- **Task description**:
From the records below, pull each line that has "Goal".

begin Task material

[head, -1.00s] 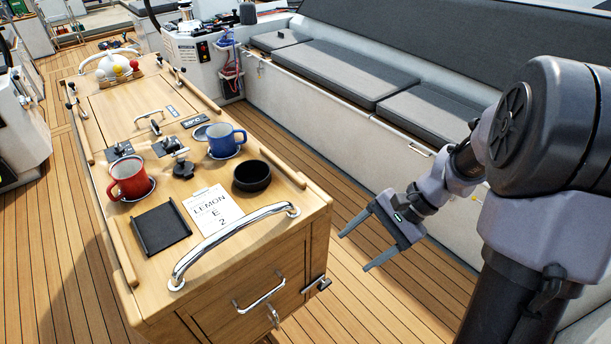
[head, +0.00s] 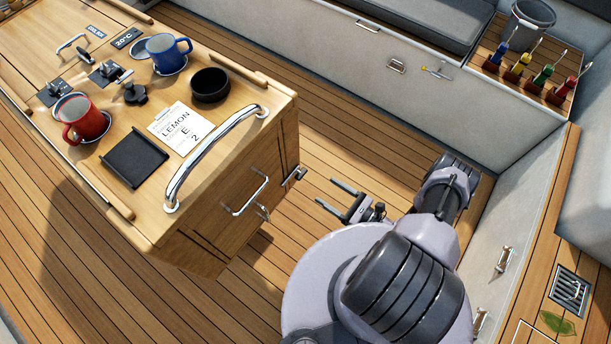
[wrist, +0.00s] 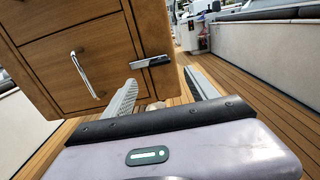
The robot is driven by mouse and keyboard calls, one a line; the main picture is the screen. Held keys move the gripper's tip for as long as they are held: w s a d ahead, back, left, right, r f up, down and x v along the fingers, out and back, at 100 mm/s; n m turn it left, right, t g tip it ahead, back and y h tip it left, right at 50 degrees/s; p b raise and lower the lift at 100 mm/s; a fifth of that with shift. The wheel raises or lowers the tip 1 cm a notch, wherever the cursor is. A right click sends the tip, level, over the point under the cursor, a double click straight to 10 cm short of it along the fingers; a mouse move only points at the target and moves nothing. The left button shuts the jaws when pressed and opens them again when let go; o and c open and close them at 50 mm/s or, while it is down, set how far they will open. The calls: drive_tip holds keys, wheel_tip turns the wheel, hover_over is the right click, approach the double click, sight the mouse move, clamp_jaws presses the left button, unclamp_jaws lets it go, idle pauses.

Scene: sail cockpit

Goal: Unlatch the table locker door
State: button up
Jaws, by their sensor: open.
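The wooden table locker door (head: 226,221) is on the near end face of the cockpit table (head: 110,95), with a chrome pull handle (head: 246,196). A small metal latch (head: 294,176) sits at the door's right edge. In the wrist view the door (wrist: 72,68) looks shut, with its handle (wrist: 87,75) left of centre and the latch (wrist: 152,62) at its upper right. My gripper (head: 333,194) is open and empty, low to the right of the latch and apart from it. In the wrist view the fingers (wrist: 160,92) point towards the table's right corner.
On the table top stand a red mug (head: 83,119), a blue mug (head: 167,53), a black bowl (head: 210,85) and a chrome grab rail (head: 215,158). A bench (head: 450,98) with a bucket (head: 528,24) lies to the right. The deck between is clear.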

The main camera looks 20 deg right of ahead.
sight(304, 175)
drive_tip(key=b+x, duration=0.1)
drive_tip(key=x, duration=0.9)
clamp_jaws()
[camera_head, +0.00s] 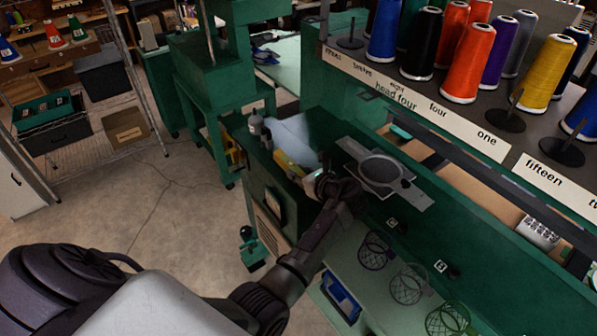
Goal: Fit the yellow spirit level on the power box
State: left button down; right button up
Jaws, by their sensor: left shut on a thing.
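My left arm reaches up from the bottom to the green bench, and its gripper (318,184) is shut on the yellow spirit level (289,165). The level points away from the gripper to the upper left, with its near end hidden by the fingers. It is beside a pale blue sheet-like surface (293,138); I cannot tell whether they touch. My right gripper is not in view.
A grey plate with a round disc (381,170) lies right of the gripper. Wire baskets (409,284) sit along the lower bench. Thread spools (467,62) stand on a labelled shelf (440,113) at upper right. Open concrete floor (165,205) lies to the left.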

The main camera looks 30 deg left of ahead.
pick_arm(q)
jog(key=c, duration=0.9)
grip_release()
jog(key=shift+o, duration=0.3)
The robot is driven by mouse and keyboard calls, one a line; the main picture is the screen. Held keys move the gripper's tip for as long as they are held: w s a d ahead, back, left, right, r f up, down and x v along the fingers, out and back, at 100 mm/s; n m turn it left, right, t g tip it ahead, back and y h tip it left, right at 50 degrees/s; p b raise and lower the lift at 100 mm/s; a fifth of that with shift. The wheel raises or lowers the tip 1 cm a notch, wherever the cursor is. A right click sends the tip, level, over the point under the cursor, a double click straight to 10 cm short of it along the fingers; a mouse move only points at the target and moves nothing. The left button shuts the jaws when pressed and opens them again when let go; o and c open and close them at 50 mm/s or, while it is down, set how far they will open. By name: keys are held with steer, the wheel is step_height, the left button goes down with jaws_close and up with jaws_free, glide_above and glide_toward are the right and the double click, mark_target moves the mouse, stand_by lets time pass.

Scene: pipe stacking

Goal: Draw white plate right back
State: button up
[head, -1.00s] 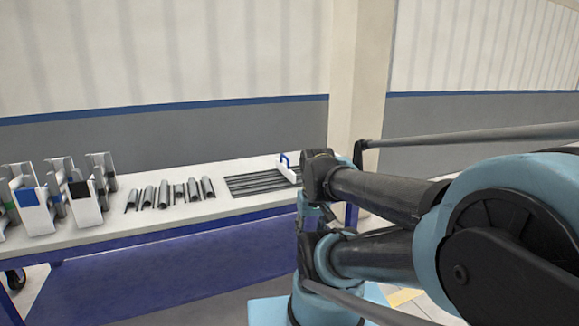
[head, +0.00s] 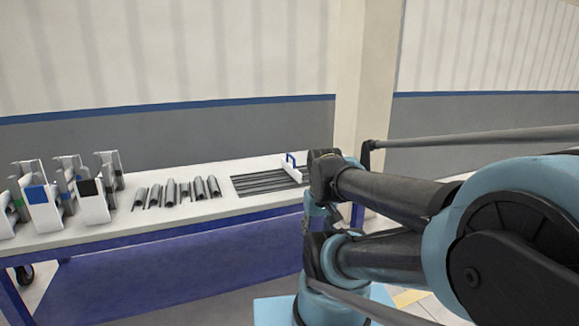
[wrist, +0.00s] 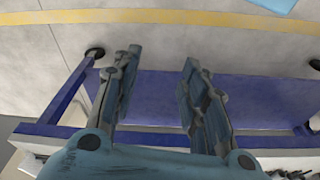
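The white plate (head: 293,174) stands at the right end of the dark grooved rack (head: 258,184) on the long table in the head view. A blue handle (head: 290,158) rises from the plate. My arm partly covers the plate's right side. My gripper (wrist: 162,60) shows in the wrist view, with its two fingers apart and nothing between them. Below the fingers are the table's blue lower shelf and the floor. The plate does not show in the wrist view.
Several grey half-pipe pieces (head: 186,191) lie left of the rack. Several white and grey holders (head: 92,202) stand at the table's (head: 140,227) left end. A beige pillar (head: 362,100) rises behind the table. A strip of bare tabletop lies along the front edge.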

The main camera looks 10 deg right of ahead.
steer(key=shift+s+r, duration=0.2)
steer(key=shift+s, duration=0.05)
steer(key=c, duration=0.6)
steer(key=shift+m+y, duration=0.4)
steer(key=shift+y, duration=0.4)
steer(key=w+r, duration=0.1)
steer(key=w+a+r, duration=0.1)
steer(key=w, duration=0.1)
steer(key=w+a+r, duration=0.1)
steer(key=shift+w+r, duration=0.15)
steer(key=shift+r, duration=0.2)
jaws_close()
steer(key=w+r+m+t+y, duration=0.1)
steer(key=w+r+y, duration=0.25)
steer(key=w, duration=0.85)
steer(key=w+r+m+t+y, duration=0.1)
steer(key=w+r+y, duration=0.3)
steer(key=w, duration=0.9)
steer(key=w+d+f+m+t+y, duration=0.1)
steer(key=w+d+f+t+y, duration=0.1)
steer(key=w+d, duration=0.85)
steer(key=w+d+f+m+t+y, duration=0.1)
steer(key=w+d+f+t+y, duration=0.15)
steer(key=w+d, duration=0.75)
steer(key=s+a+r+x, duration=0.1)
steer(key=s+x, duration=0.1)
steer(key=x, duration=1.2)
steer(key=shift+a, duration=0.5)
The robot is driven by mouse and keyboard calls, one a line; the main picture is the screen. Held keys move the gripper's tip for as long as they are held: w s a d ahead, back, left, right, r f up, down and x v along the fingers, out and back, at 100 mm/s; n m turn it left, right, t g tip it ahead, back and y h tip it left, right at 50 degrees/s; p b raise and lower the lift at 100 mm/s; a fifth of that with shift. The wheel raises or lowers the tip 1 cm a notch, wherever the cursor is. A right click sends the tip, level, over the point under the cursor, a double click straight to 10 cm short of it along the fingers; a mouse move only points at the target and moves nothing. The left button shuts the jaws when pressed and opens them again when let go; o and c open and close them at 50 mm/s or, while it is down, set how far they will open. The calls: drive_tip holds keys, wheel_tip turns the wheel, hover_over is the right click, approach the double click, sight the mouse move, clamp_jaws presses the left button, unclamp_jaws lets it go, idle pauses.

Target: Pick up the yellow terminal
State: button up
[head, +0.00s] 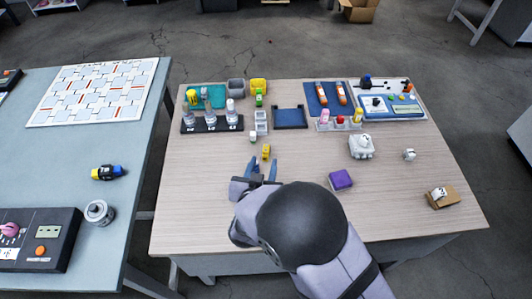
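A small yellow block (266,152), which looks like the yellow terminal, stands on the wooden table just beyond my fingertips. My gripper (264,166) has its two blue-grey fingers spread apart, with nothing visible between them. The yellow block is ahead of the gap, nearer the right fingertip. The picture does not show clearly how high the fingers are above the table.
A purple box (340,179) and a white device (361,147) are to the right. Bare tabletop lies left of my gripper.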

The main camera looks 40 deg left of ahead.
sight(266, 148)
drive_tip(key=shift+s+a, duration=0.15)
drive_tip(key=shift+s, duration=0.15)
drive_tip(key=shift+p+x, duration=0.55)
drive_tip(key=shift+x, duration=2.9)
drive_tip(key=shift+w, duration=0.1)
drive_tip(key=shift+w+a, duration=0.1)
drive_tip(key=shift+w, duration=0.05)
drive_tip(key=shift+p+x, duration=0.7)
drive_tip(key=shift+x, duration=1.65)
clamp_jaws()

end Task material

- **Completed task**:
Goal: Unlatch the table locker door
Goal: Fit the yellow spirit level on the power box
Goal: Draw white plate right back

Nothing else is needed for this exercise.